Когда сын перенимает опыт и мастерство у своего отца и со временем заменяет последнего у плуга, в мастерской или на троне, то подобная преемственность свидетельствует о стабильности в обществе. Жизнь в таком обществе из поколения в поколение становится содержательнее и богаче. В семьях складываются традиции, почитаются предания старины. Но, в свою очередь, каждому новому поколению все труднее соответствовать высотам исторического бытия, заданным достославными предками. Достижения предшественников восхищают молодежь и в то же время очерчивают пределы усилий человеческих. В итоге, люди сгибаются под тяжестью накопленного культурного наследия: тень, отбрасываемая величественным зданием государственности, кажется им, то ямой, то истоком мирового зла. Наступает время, когда отцы ничему не могут научить своих детей. А дети начинают свою жизнь как бы с чистого листа.
В России в течение минувшего века дважды происходило изменение ценностей жизни, повлекшее за собой миллионы жертв; дважды прерывалась «связь времен». Теперь разрозненные фрагменты жизни пытаются сложиться в новую мозаику, но рисунок слишком абстрактен, и пока лишен четких контуров. Превалирует бесформенное, бесцельное, беспомощное. Второе рождение, связанное со статусным признанием человека в качестве дееспособного члена общества в ХХ веке приобрело довольно мрачные тона. Оно срослось с личным, а точнее, полностью вытеснило сферу личного. На смену традиционному крещению, пришел новый обряд умирания – воскрешения. Строитель коммунизма «умирал» для своей семьи; отрекался от родителей, относимых советской властью к классово чуждым элементам, или терял родителей в ходе бесконечных социальных катаклизмов – преобразований, или бежал из дома в более хлебные места, или уезжал по комсомольским путевкам на край света, или оказывался в местах заключения, или трудился на сверхсекретных объектах. Но быстро «воскресал» в качестве комсомольца-активиста или партийного работника, или в качестве служивого, подпирающего собой здание тоталитаризма.

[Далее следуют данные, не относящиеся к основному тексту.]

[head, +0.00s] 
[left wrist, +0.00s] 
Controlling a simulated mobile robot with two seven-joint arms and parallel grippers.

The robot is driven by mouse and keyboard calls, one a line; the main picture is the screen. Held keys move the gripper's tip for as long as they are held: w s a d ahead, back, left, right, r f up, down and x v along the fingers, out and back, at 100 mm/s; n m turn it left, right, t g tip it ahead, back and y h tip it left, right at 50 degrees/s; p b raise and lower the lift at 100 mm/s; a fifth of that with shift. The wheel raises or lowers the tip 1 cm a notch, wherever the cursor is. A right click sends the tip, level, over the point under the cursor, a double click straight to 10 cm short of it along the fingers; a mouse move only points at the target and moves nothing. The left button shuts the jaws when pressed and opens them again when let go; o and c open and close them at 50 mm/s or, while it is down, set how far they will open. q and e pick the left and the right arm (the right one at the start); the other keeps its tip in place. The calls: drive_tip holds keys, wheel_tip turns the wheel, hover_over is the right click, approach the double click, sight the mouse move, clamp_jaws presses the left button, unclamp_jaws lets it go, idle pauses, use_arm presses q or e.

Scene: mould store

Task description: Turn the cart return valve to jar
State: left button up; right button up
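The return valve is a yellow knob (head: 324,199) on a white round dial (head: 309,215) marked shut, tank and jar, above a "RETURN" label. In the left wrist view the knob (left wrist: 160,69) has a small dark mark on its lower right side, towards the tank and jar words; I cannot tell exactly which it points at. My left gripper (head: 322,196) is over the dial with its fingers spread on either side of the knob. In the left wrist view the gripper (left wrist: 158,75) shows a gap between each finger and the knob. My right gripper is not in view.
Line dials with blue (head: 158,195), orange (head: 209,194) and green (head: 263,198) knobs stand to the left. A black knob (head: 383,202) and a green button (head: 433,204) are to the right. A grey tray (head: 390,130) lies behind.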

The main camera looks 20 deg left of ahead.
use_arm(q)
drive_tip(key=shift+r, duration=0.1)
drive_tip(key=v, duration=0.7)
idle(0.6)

Вхождение в рынок также сопряжено с огромными жертвами. Зачастую начинающий предприниматель гибнет в первом же сражении с конкурентами. Накопление стартового капитала обычно связано с предательствами, обманами и даже с клятвопреступлениями.
При социальном строительстве никто, даже потенциальный тиран и душегуб, не говорит о предстоящих гнусностях, поджидающих людей впереди. Наоборот, начало всяких перемен сопряжено с обещаниями хлопобудов приструнить теперешних лихоимцев, и с гарантиями создания справедливого общества. Ад и рай вовсе не выдумка религиозных фанатиков или фантастов. Ад – вечен, перестраиваясь с каждой эпохой или преображаясь синхронно с осуществлением каждой новой мечты о справедливом и гармоничном обществе. Ад не стремится к публичности, хотя и не исключает показательные порки, казни и прочие экзекуции. Наборы пыточных приспособлений прошлых эпох демонстрируются в музеях. Новые пытки имеют гриф «секретных технологий».
В адских сферах над людьми изощренно измываются, смешивают с грязью, превращают в пыль. Обыватели обычно ни о чем не догадываются, а может, избегают думать о столь неприглядных сторонах жизни. Они просто с интересом слушают сплетни или новости СМИ, что такой-то человек пропал, и его не могут найти. Если власти отказываются от казней, пыток, то центр тяжести насилия просто смещается в другие, более широкие социальные слои. Матери продают своих детей в качестве доноров органов, отцы насилуют своих дочерей, бывшие друзья режут друг друга ножами из-за смазливой девчонки или пакета акций успешной компании. Адское – рядом. Его всполохи не обжигают только праведников.
Рай тоже существует - как обещание о справедливом обществе, где люди ни в чем не будут терпеть нужду, где будут созданы все условия для раскрытия индивидуальных способностей и талантов. Именно мечта о рае подвигает людей держаться с достоинством и отказываться от пира во время чумы. Именно очертания рая тщатся увидеть в туманном будущем правители. Но обычно сталкиваются лишь с неодолимыми преградами на пути к той жизни прекрасной.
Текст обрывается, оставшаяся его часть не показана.